Over 400 people attended the Salon Party at the Guenzel Gallery Jan. 21. The seed money for the gallery was a gift of Elizabeth Guenzel, who helped re-organize the school when Madeline Tourtelot retired in 1978. Photo courtesy of the Peninsula School of Art.

“She meant a great deal to the Peninsula School of Art,” Hoke said. “She shepherded it from the days of the Peninsula Arts Association and into a real school.”

David Aurelius of Clay Bay Pottery said Guenzel’s influence could not be overstated.

“The art school would probably be a much different place without her,” said the former PSA board member and teacher.

When tasked with reorganizing the art school, Guenzel had a vision for a school that would teach to all levels of artistic talent and experience, which her son Bill said may have been rooted in a youthful experience.

As a teenager she took an art class with Tourtelot, who was a summer friend of hers in Fish Creek. The class was taught by the distinguished artist Vladimir Rousseff, a Professor at the University of Chicago, who praised the work of Guenzel’s fellow students until he came upon her work in progress.

“No, no, no,” the professor said as he took the brush from Guenzel’s hand. “Not like that, like this.”

Guenzel would later laugh as she told her kids how the professor proceeded to paint over her work, but the moment stuck with her. When her husband Paul retired the couple began splitting time between Wilmette, Ill. and Fish Creek, where they poured their efforts into the arts community in a very quiet, behind-the-scenes manner. When Paul died in 1996 in the midst of a drive to expand the art school and build a new gallery, the organization honored his efforts by naming the Guenzel Gallery after him.

When Emerson was leading the effort to create an enrichment program for Gibraltar School students in 1982, Guenzel underwrote the coordinator’s position. For 30 years Friends Of Gibraltar (FOG) has been bringing artists, authors, dance troupes and all manor of creativity into the halls of the school.

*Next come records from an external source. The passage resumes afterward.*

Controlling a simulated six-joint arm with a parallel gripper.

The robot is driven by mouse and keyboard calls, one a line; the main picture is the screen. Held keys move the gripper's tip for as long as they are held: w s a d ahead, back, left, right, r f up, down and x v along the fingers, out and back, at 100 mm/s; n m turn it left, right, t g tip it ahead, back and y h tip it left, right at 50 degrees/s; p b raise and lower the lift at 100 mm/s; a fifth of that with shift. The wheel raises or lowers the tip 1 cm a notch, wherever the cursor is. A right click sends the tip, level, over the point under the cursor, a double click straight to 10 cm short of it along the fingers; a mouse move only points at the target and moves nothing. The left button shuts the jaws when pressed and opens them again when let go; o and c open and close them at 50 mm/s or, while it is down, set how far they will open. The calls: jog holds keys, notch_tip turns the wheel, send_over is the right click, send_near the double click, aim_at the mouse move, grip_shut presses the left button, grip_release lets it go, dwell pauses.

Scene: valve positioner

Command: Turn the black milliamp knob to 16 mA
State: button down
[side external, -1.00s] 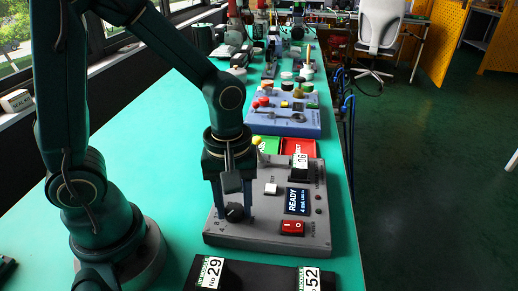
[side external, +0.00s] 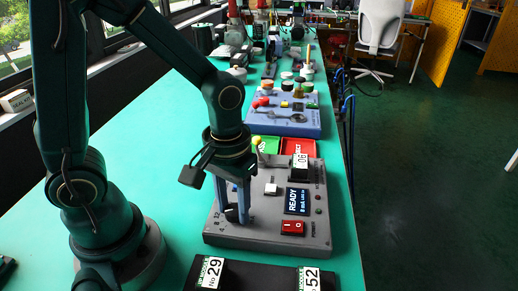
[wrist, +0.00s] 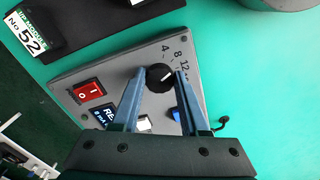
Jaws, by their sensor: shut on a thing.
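The black milliamp knob (wrist: 160,77) sits on a grey control panel (side external: 262,236), at its front left in the side view. In the wrist view its white pointer line points up-right, roughly toward the 8 of the printed scale. The numbers 4, 8 and 12 are readable there. My gripper (wrist: 162,72) points down with its two blue fingers on either side of the knob, shut on it. In the side view the fingers partly hide the knob (side external: 232,212). The panel display (side external: 297,201) reads READY, with a small line that looks like 8 mA below.
A red rocker switch (side external: 292,227) and a white button (side external: 271,188) are beside the knob on the panel. A black block labelled 29 and 52 (side external: 255,277) lies in front. A blue panel (side external: 290,125) stands behind. Green table is clear at left.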

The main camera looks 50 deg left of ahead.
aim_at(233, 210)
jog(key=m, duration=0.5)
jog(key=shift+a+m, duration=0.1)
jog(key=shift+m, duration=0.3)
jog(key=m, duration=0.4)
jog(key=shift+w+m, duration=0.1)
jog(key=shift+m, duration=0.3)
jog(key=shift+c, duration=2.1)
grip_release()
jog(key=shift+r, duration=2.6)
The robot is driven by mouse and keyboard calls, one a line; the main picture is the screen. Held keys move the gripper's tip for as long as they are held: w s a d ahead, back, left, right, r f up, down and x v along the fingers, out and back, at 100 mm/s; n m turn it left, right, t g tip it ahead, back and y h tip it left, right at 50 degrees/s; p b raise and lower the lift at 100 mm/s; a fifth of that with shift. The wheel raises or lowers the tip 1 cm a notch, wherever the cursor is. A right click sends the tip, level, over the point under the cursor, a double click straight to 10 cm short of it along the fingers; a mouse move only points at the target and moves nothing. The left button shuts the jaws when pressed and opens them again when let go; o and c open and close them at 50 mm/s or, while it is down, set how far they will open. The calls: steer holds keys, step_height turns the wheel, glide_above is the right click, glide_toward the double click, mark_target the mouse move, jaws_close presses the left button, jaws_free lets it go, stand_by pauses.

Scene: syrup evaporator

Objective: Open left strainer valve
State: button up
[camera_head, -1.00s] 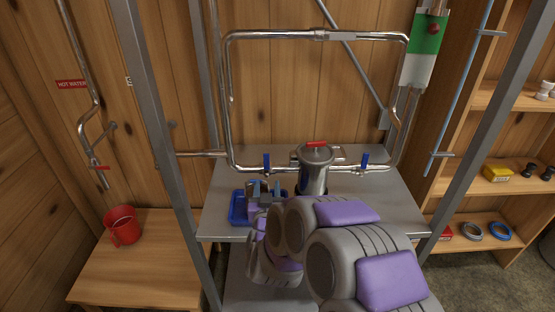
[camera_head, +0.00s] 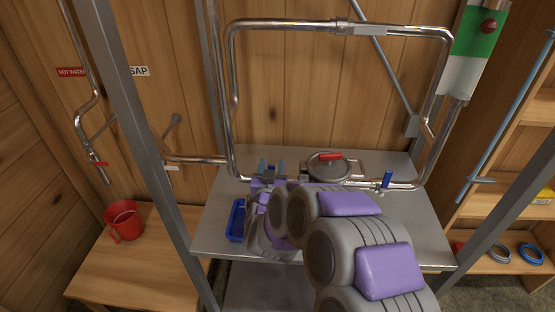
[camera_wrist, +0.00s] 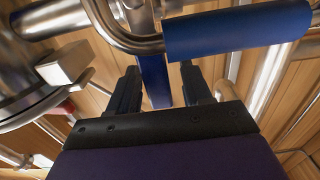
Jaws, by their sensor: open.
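My gripper (camera_head: 272,165) is at the pipe left of the metal strainer (camera_head: 340,170), which has a red lid handle (camera_head: 330,157). In the wrist view my gripper (camera_wrist: 158,70) is open, with a flat blue strip (camera_wrist: 154,82) between its two dark fingers. I cannot tell whether the fingers touch it. A thick blue handle (camera_wrist: 237,31) crosses just beyond the fingers, toward the right; these blue parts appear to belong to the left strainer valve. In the head view that valve is mostly hidden by my gripper. The right blue valve (camera_head: 387,180) stands upright on the pipe.
A blue tray (camera_head: 236,222) lies on the grey metal table (camera_head: 215,235), left of my gripper. A grey post (camera_head: 140,140) stands at the left. Shelves (camera_head: 515,205) are at the right.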

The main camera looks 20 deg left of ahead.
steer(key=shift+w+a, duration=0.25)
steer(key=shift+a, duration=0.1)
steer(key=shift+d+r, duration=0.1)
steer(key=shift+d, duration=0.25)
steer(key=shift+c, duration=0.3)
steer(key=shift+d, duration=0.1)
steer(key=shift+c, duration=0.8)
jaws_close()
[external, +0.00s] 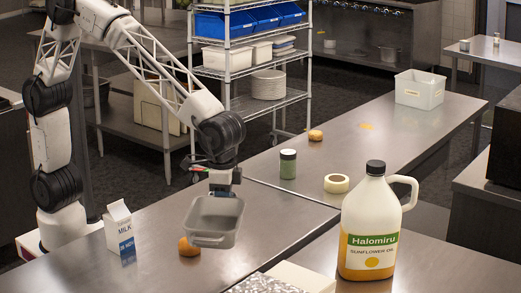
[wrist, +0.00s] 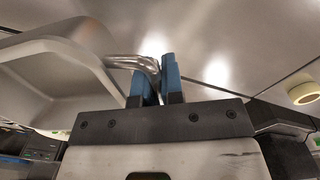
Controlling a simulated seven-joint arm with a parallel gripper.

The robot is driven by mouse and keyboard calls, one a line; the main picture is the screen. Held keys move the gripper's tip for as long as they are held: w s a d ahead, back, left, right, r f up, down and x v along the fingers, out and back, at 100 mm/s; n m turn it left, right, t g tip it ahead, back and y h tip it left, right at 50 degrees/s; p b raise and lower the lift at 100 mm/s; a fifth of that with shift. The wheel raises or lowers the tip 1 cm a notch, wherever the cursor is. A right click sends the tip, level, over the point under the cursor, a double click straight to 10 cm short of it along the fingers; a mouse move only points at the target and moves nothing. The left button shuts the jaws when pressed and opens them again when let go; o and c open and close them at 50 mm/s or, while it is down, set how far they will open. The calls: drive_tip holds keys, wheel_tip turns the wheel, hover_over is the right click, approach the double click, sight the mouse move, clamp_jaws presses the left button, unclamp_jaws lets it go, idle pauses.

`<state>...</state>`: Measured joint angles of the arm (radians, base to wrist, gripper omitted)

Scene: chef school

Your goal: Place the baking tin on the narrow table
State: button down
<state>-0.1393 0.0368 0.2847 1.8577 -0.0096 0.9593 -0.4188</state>
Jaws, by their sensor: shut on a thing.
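The baking tin (external: 213,219) is a grey rectangular pan with handles. In the external view it hangs just above the near metal table (external: 155,262), at the table's middle. My gripper (external: 221,188) is above the tin's far side and is shut on its rim or handle. In the wrist view the blue fingers of my gripper (wrist: 157,80) close around the tin's metal handle (wrist: 130,62), and the tin's body (wrist: 55,70) fills the left side. Whether the tin's underside touches anything is hard to tell.
A milk carton (external: 120,230) stands left of the tin. An oil jug (external: 370,225), tape roll (external: 336,183) and green jar (external: 288,164) are to the right. A white bin (external: 419,90) stands farther back. A wire shelf (external: 250,72) is behind.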

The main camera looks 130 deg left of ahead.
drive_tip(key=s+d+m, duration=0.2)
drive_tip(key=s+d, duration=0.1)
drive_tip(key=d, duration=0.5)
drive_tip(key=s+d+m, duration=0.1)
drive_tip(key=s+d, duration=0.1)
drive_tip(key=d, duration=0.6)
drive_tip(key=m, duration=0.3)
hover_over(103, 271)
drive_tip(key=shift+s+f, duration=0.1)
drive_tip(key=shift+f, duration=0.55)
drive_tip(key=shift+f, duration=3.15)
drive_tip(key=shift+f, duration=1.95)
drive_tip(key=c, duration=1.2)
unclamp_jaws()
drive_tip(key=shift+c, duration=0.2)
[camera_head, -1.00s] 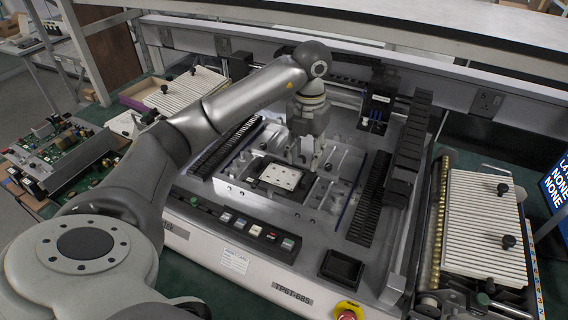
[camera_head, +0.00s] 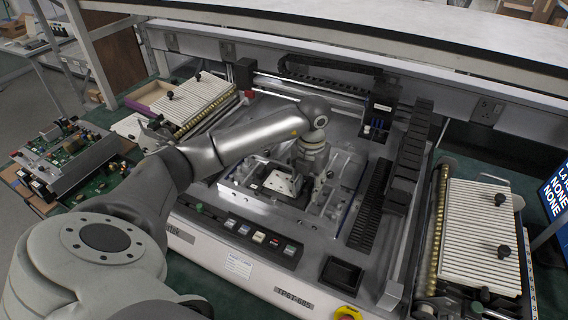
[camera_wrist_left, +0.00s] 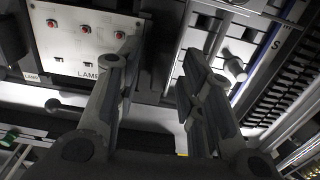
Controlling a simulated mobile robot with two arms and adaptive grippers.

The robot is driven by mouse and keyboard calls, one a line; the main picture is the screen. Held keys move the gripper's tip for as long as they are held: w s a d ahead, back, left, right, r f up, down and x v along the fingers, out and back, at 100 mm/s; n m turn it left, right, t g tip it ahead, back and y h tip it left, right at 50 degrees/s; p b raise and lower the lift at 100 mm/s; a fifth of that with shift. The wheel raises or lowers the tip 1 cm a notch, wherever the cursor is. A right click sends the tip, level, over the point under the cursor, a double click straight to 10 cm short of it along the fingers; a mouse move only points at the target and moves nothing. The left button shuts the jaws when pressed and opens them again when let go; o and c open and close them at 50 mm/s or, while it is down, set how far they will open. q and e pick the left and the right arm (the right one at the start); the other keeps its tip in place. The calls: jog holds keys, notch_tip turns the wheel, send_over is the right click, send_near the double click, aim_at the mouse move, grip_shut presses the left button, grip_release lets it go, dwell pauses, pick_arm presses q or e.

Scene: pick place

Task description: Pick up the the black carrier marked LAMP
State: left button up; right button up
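The black carrier marked LAMP has a white top plate (camera_head: 279,183) and sits in the machine's central bay, partly hidden by my left gripper (camera_head: 304,183). In the left wrist view the white plate (camera_wrist_left: 75,45) shows red lamps and a LAMP label, with dark carrier edges around it. My left gripper (camera_wrist_left: 160,72) is open there, its fingers apart with nothing clearly gripped. One finger overlaps the plate's right edge in that view; the other is beside the metal fixture. Whether they touch the carrier cannot be told. My right gripper is out of view.
Metal blocks with knobs (camera_wrist_left: 235,68) stand close to the right of the carrier. A button panel (camera_head: 250,233) and a black tray (camera_head: 341,274) lie in front. Ribbed white feeders (camera_head: 480,230) stand at both sides.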

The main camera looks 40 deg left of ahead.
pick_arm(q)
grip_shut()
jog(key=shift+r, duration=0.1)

“She really believed in the idea that all children should be exposed to art,” recalled Jeanne Aurelius, David’s wife, fellow artist, and early contributor to FOG.

Guenzel was an enthusiastic supporter of the Door Community Auditorium and was known for making anonymous contributions to launch organizations or keep them afloat in times of need.

Bret Bicoy, Director of the Door County Community Foundation, praised Guenzel’s humble nature.

“I wish I would have had the opportunity to work with her,” Bicoy said. “The foundation has been the beneficiary of her family’s generosity, but that’s not what’s most remarkable. What’s most remarkable is how quiet and modest their philanthropy is relative to the unbelievable impact they’ve had on the community. It’s really a testament to their values, that they do this when nobody is watching.”

Aside from the request to name the gallery after her husband, Guenzel shunned acknowledgement for her gifts. In fact, it was a lesser-known affiliation, Bill said, that was one of her favorites. Guenzel spent several years in her retirement volunteering at the Sunshine House in Sturgeon Bay, which provides personal care services, transportation, and employment for citizens with disabilities.

Helping children and adults with disabilities became a passion for Guenzel in her mid-50s, when she was inspired by a teacher at the Hibbard School, located in the Albany Park neighborhood of Chicago. That’s where a teacher named Joyce Meyers worked with children from troubled homes who struggled in regular classes. One day Guenzel approached her to ask if she could volunteer as an aide, but Meyers was skeptical of the suburban housewife.

“Meyers told my mother that she would need to take a few graduate-level classes, probably assuming that would be the end of it,” Bill recalled. “But it wasn’t.”

Guenzel went to night school at the Chicago Institute for Psychoanalysis for two years. She would work with Meyers at the Hibbard School for six years, developing a bond with the once-skeptical teacher.

“She loved it,” her son said. “When she was able to spend more time in Door County in retirement, she naturally was drawn to the Sunshine House.”

Guenzel was born Elizabeth Skinner in St. Paul, Minn. On Sept. 1, 1917. In 1938 she married Paul Guenzel (d. 1996) at the Church of the Atonement in Fish Creek, where her family’s roots date to the late 1800s, before the couple settled in Chicago. She is survived by her son Bill, daughter Elizabeth (Carlin) and five grandchildren, Louis, Phoebe, Renata, Ted and Betsy.

Guenzel will be sorely missed by her family, and also by an arts community she helped nourish from fledgling, to flourishing.